Cos’era quel libro se non il secondo azzardo di
William
Klein (New York, 1928; vive a Parigi)? A quell’epoca aveva appena
raccontato New York, vista da un ragazzo nato in uno
slum, vittima dell’emarginazione e del
razzismo antisemita. Dal rivoluzionario taglio del suo lavoro erano scaturiti
tali scalpori in patria e consensi in Europa da consegnarlo alla ribalta
internazionale con il prestigioso Premio Nadar. A 28 anni aveva già bruciato le
tappe: pittore a Parigi, dove aveva risieduto dal ‘48 al ‘54, fotografo
acclamato in tutto il mondo, decise di affrontare anche il mondo del cinema.
Spavaldamente si presenta un giorno a
Fellini: “
Ho appena completato un
libro su New York e mi piacerebbe mostrartelo”, annuncia. Dall’incontro scaturisce una spontanea
empatia e la proposta di assistente alla regia in
Le notti di Cabiria.
Ma in realtà Klein non apparirà mai nel casting del film,
perché – giunto a Roma e nell’attesa dell’avvio delle riprese – diventerà
presto ostaggio dell’idea travolgente di replicare a Roma la sua esperienza
newyorchese, esponendola però alle suggestioni della geniale cerchia di
Fellini, tra cui un ancora acerbo
Pasolini. Con lui si accompagna spesso in una Roma che per
Klein è tutta da decifrare. Girovaga con Moravia, Flaiano, Feltrinelli, o con
lo stesso Fellini, fissando immagini di strada attraverso i cristalli di una
Leica che confessa di non sapere neanche adoperare bene. Non importa
come, ma
cosa l’apparecchio è in grado di
creare: “
Può sorprenderci, bisogna aiutarlo”, afferma.
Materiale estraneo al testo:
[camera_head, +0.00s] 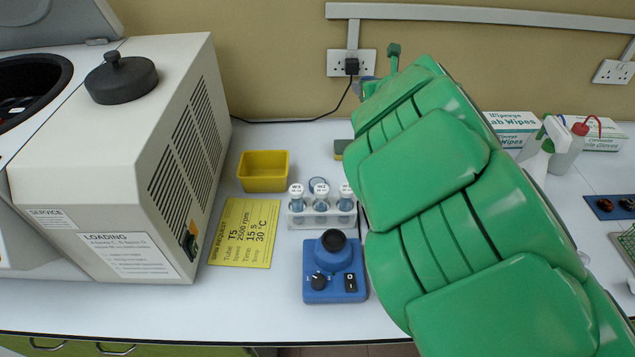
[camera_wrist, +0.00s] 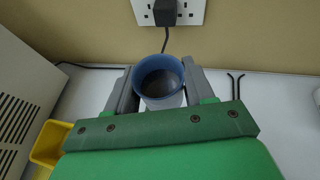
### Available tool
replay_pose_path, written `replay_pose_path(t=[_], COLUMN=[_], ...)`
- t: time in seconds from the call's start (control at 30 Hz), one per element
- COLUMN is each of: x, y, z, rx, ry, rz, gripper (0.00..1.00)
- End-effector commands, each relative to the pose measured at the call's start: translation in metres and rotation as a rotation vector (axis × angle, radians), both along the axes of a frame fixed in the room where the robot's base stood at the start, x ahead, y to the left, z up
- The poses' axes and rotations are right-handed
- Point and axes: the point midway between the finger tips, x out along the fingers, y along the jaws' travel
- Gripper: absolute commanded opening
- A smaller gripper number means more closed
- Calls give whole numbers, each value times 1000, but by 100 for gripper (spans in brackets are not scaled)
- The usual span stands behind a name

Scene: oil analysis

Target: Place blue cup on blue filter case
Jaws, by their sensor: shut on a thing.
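The blue cup (camera_wrist: 160,84) is between the two grey fingers of my gripper (camera_wrist: 159,92) in the wrist view. I look down into its open mouth, and its inside looks dark and greyish. My gripper is shut on it. In the head view my green arm hides most of the gripper and cup. A dark blue flat piece (camera_head: 610,207) with small round items lies at the right edge of the head view. I cannot tell whether it is the blue filter case.
A yellow tub (camera_head: 263,171), a rack of capped tubes (camera_head: 321,215) and a blue mixer (camera_head: 336,273) stand left of my arm. A centrifuge (camera_head: 130,160) fills the left side. Wipes boxes (camera_head: 511,128) and bottles (camera_head: 567,147) stand at the back right.

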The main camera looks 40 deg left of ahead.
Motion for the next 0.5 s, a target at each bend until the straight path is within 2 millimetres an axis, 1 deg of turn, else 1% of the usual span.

La sua impostazione è opposta a quella di
Henri
Cartier-Bresson ed
Elliott Erwitt,
entrambi protagonisti recenti di sensazionali mostre sul tema capitolino,
sempre per Contrasto. Il linguaggio di Klein è mutuato dalla fotografia di cronaca
dei rotocalchi, dove ogni grido e stonatura è consentito: grana esasperata,
taglio senza remore dell’immagine, contrasto esagerato. Tutto ciò che fa
inorridire Cartier-Bresson entra nelle immagini di Roma, come in quelle di New
York e più tardi di Mosca e Tokyo.
Opere che scardinano i concetti di obiettività ed
equidistanza, costituendosi quali riferimenti unici, in grado di suggestionare
profondamente l’intera evoluzione della fotografia sociale.